5.3.De heffingsambtenaar moet, in het licht van wat eiseres heeft aangevoerd, aannemelijk maken dat hij de waarde van de onroerende zaken niet op een te hoog bedrag heeft vastgesteld. Naar het oordeel van de rechtbank is de heffingsambtenaar hierin geslaagd.
Hoe is de rechtbank tot dit oordeel gekomen?
6. Eiseres voert – samengevat – in alle drie de zaken het volgende aan:
i. de heffingsambtenaar heeft nagelaten de stukken waar eiseres in de bezwaarfase om heeft gevraagd (de grondstaffel en de op de zaak betrekking hebbende stukken als bedoeld in artikel 6:17 van de Algemene wet bestuursrecht (Awb)) aan eiseres toe te sturen. Alleen daarom al zouden de beroepen gegrond moeten worden verklaard. Op grond van artikel 7:4, vierde lid, van de Awb en artikel 40 van de Wet WOZ kan volgens eiseres niet worden volstaan met terinzagelegging. Verder stelt zij dat de heffingsambtenaar in zijn uitspraak op bezwaar het motiveringsbeginsel heeft geschonden, omdat daarin niet volledig is weergegeven wat op de hoorzitting is besproken;
ii. de heffingsambtenaar heeft ten onrechte de vrijstelling voor water niet toegepast en het gehele perceel in de waardering betrokken;
iii. eiseres bestrijdt bij gebrek aan wetenschap dat de heffingsambtenaar rekening heeft gehouden met de juiste objectkenmerken van de onroerende zaken;
iv. er moet niet van het eigen aankoopcijfer worden uitgegaan;
v. het is niet duidelijk of de m2-prijzen van de gebruikte verkoopcijfers zijn afgeleid;
vi. de vergelijkingsobjecten zijn van een ander type object qua ligging, grootte et cetera;
vii. uitgaande van de gemiddelde prijs per m2 van alle vrijstaande recreatiewoningen blijkend uit de geautomatiseerde modelmatige vergelijking is de vastgestelde waarde te hoog.

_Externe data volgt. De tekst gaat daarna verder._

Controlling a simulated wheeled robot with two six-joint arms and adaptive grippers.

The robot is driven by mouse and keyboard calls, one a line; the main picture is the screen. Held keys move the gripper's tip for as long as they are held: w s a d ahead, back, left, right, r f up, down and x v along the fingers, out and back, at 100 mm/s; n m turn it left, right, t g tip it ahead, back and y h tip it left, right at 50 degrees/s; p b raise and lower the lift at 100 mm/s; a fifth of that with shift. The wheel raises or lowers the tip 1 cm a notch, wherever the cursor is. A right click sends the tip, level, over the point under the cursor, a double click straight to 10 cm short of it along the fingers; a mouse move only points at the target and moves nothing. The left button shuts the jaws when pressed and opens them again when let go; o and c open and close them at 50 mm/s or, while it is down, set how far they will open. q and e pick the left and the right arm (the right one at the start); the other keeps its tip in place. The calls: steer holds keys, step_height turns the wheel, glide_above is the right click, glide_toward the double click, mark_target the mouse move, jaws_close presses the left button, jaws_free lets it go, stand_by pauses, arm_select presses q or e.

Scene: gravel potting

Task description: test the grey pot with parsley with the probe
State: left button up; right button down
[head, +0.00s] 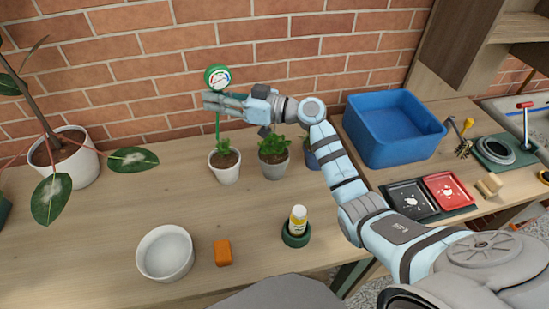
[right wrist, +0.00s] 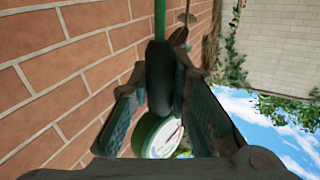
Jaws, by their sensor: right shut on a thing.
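The probe has a round dial (head: 217,77) with a green rim and a thin green stem (head: 218,124). My right gripper (head: 213,103) is shut on the probe just below the dial, at the dark neck (right wrist: 160,80) seen in the right wrist view. The stem points down at the plant in the white pot (head: 226,173); leaves hide its tip, so I cannot tell whether it touches the soil. The grey pot (head: 273,170) with bushy green parsley (head: 272,147) stands just right of the white pot, below my right forearm. My left gripper is not in view.
A blue pot (head: 311,160) is partly hidden behind my right arm. A blue bin (head: 393,138) stands at the right. In front are a white bowl (head: 165,253), an orange block (head: 222,253) and a bottle (head: 298,219) in a green holder. A brick wall (head: 270,50) closes the back.

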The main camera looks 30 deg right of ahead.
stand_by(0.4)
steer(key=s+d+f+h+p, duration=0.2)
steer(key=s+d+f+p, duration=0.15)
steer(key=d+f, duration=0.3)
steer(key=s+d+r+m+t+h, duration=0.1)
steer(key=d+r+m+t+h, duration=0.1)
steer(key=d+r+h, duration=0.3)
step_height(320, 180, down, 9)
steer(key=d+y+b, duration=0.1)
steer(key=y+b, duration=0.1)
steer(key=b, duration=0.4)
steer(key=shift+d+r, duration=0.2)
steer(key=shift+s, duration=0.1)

Op basis van deze punten komt eiseres tot de conclusie dat de door haar voorgestane waarden in ieder geval niet te hoog zijn.

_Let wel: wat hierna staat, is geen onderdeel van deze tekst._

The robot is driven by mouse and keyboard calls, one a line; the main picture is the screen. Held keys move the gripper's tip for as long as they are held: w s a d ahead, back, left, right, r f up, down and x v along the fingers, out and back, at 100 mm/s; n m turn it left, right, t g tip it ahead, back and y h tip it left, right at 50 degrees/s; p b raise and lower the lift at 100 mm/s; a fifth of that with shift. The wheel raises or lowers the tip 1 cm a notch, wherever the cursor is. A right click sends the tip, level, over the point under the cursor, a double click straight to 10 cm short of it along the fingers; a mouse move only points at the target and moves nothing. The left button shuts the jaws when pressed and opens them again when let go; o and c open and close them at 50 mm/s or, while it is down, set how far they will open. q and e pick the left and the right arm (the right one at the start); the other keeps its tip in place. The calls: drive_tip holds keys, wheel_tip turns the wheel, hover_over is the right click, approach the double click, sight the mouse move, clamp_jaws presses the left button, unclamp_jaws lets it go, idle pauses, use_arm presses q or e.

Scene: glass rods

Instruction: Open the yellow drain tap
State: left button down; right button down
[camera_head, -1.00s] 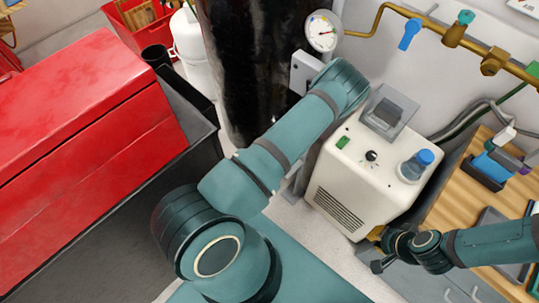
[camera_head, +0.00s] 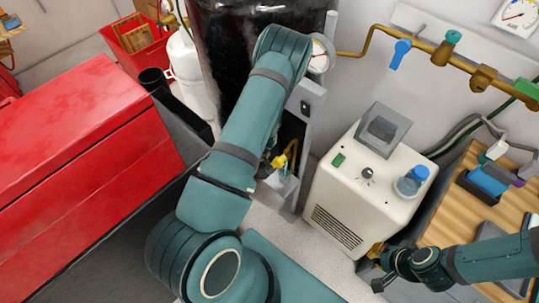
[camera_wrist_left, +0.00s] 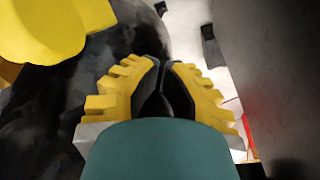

7. De heffingsambtenaar stelt dat de waarde van de onroerende zaken overeenkomstig marktgegevens is getaxeerd. Hij verwijst ter onderbouwing van de vastgestelde WOZ-waarden onder meer naar de in beroep overgelegde, voor elke onroerende zaak afzonderlijk opgestelde waardematrix. Daarin heeft hij de waarde voor de onroerende zaken onderbouwd met verkoopcijfers van drie in hetzelfde recreatiepark in [plaats A] aan het water liggende vrijstaande recreatiewoningen. Die woningen zijn in de periode van ten hoogste een jaar vóór of na de waardepeildatum verkocht. De heffingsambtenaar stelt daarbij dat in het kader van de waardebepaling op grond van de Wet WOZ niet de detailgegevens ter discussie moeten staan, maar de vraag of de WOZ-waarde niet te hoog is vastgesteld. De heffingsambtenaar betwist dat het deel van de percelen dat bestaat uit water een openbaar vaarwater betreft en buiten de waardering zou moeten worden gehouden. De toegang tot het recreatiepark via het water en daarmee tot het bij de onderhavige onroerende zaken behorende water is slechts mogelijk door het ophalen van een lage brug die is afgesloten met een sleutel. Het betreffende water is niet openbaar toegankelijk en er is geen sprake van een doorgaande vaarroute. Het gaat bij alle woningen om water dat dient tot het parkeren van een vaartuig. Voor zover een deel al als openbaar vaarwater zou gelden, merkt hij op dat dat uitgangspunt dan ook voor de referentieobjecten geldt en dat de herleide m2-prijzen van de opstallen dan hoger zouden uitkomen. Voorts stelt hij dat de waarde van het watergedeelte van de kavels volgens de grondstaffel zou uitkomen op € 47.187 voor [locatie A] (202 m2), op € 27.812 voor [locatie E] (89 m2) en op € 37.812 voor [locatie F] (121 m2) en dat op 16 juni 2021 een ligplaats in [plaats B] van 90 m2 voor € 27.500 is verkocht en op 19 maart 2019 een ligplaats in [plaats C] van 225 m2, binnen een familie, voor € 36.000.